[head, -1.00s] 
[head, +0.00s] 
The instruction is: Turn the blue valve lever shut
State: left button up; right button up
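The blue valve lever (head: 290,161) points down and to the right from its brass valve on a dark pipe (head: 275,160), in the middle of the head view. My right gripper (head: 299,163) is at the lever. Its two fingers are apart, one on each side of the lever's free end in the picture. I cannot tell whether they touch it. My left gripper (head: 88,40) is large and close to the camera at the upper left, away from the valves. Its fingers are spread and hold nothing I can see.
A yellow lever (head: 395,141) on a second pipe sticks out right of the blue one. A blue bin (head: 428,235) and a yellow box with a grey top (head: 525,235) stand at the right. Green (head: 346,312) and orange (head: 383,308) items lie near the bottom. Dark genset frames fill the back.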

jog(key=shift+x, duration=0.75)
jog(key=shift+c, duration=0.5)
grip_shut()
******
- **PROBLEM REQUIREMENTS**
Reproduce the data in full, exactly as presented.

- **THE RESULT**
[head, -1.00s] 
[head, +0.00s] 
The instruction is: Turn the blue valve lever shut
State: left button up; right button up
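The blue valve lever (head: 290,161) points down and to the right from its brass valve on a dark pipe (head: 275,160), in the middle of the head view. My right gripper (head: 299,163) is at the lever. Its two fingers are apart, one on each side of the lever's free end in the picture. I cannot tell whether they touch it. My left gripper (head: 88,40) is large and close to the camera at the upper left, away from the valves. Its fingers are spread and hold nothing I can see.
A yellow lever (head: 395,141) on a second pipe sticks out right of the blue one. A blue bin (head: 428,235) and a yellow box with a grey top (head: 525,235) stand at the right. Green (head: 346,312) and orange (head: 383,308) items lie near the bottom. Dark genset frames fill the back.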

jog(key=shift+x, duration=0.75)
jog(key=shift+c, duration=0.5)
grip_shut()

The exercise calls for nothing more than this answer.